In many commercial damage cases, there is a need to create the “but for” world – essentially a model that analyzes the financial implications of what would have happened “but for” an alleged bad act. In situations where the expert analyzes the “but for” world, they will invariably need to assess and apply assumptions.
Assumptions that experts typically consider may include:
- The performance of the parties, but for the bad act
- The volume of product that would have been sold, but for the bad act
- The growth, if any, in sales volume and price, but for the bad ac
- The plaintiff’s operational and financial capacity to meet the sales volume, but for
the bad act
- The incremental expenses applicable to the lost sales
- The length of the damage period, including whether it might extend through any
potential contract renewal period
When a Certified Public Accountant (CPA) considers how to evaluate and apply assumptions like those just discussed, they ultimately follow the professional standards that are applicable to CPAs who perform damage analyses, specifically:
- Exercise due professional care by critically analyzing the assumptions made to determine if the assumptions make sense. This may entail evaluating the assumptions in light of historical financial results or industry information.
- Base the assumptions on sufficient, relevant and objective data. In other words, is there support for the assumptions that are made?
- Have a conversation with counsel and the client about what can or cannot be done with respect to the assumptions that underpin the calculation.

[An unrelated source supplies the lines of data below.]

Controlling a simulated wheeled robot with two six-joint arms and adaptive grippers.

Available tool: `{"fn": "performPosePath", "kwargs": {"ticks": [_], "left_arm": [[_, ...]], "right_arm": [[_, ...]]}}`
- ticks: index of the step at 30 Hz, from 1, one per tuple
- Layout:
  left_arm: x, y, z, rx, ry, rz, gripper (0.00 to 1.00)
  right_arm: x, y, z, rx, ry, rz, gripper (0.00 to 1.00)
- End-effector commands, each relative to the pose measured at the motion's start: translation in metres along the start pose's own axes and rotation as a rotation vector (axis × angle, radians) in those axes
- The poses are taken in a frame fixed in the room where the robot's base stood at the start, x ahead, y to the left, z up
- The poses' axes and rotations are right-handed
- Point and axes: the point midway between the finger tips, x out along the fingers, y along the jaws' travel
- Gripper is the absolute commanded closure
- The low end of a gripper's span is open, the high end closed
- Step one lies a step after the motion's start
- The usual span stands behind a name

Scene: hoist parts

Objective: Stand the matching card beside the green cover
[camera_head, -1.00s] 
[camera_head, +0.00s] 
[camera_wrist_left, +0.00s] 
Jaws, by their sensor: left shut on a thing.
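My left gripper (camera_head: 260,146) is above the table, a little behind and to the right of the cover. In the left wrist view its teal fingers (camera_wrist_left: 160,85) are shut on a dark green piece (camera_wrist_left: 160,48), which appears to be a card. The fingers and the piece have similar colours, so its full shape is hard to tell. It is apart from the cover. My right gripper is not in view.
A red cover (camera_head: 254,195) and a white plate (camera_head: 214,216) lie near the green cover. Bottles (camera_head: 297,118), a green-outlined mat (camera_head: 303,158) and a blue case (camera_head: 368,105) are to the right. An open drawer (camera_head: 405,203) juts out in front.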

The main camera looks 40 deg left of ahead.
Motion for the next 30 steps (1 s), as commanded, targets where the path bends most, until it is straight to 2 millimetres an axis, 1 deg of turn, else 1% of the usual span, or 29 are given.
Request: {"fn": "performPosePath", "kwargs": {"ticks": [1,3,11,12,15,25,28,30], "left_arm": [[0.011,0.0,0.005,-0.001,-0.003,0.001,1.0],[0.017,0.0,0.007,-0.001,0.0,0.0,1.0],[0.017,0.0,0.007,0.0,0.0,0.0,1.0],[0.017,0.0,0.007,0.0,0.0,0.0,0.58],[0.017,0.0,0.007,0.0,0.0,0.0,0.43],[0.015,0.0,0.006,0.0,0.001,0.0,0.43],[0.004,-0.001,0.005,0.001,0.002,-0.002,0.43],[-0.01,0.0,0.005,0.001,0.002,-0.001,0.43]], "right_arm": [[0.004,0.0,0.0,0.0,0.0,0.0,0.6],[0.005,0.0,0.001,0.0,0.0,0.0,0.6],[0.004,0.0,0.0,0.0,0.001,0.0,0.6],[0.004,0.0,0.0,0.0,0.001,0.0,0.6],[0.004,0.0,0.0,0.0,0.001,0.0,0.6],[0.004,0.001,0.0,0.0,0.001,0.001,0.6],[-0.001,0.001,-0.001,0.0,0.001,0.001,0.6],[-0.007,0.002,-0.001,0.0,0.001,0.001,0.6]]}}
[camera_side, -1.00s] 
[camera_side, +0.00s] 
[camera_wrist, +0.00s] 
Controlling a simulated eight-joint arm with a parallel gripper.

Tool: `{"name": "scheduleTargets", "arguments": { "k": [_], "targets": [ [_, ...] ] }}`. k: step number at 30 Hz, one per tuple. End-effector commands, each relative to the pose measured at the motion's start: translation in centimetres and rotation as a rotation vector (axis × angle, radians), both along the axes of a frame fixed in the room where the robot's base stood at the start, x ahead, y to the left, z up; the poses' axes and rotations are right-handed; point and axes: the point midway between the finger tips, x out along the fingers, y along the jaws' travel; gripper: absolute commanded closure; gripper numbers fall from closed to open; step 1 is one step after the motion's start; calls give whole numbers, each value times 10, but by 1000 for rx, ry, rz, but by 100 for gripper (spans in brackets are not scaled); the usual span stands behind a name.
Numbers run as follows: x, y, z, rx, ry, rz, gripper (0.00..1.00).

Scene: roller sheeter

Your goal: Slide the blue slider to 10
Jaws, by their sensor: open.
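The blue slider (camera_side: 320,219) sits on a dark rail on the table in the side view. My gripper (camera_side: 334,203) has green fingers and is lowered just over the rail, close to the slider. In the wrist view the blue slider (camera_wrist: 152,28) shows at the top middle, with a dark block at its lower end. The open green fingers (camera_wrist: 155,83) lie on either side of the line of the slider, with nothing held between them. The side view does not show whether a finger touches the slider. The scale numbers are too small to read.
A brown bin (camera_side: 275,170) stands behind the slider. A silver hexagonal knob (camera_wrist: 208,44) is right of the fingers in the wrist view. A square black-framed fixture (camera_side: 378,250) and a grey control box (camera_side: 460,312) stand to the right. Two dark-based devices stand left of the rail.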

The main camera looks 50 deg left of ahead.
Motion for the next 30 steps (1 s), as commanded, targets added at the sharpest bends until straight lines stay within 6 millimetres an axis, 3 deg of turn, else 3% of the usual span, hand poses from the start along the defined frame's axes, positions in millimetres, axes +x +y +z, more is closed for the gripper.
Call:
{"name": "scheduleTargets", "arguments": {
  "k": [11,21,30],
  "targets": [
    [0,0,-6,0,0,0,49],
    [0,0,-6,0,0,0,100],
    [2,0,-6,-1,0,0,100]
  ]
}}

The creation of a “but for” damage world requires the application of assumptions to model out what would have occurred “but for” an alleged bad act. Assumptions, however, cannot be applied blindly. As CPAs providing damage analyses services, the expert has a professional duty to critically evaluate the assumptions that are used, and to ensure that those assumptions are based on sufficient, relevant and objective data, all with an eye toward putting forward objective damage analyses that are the function of reliable principles and methods.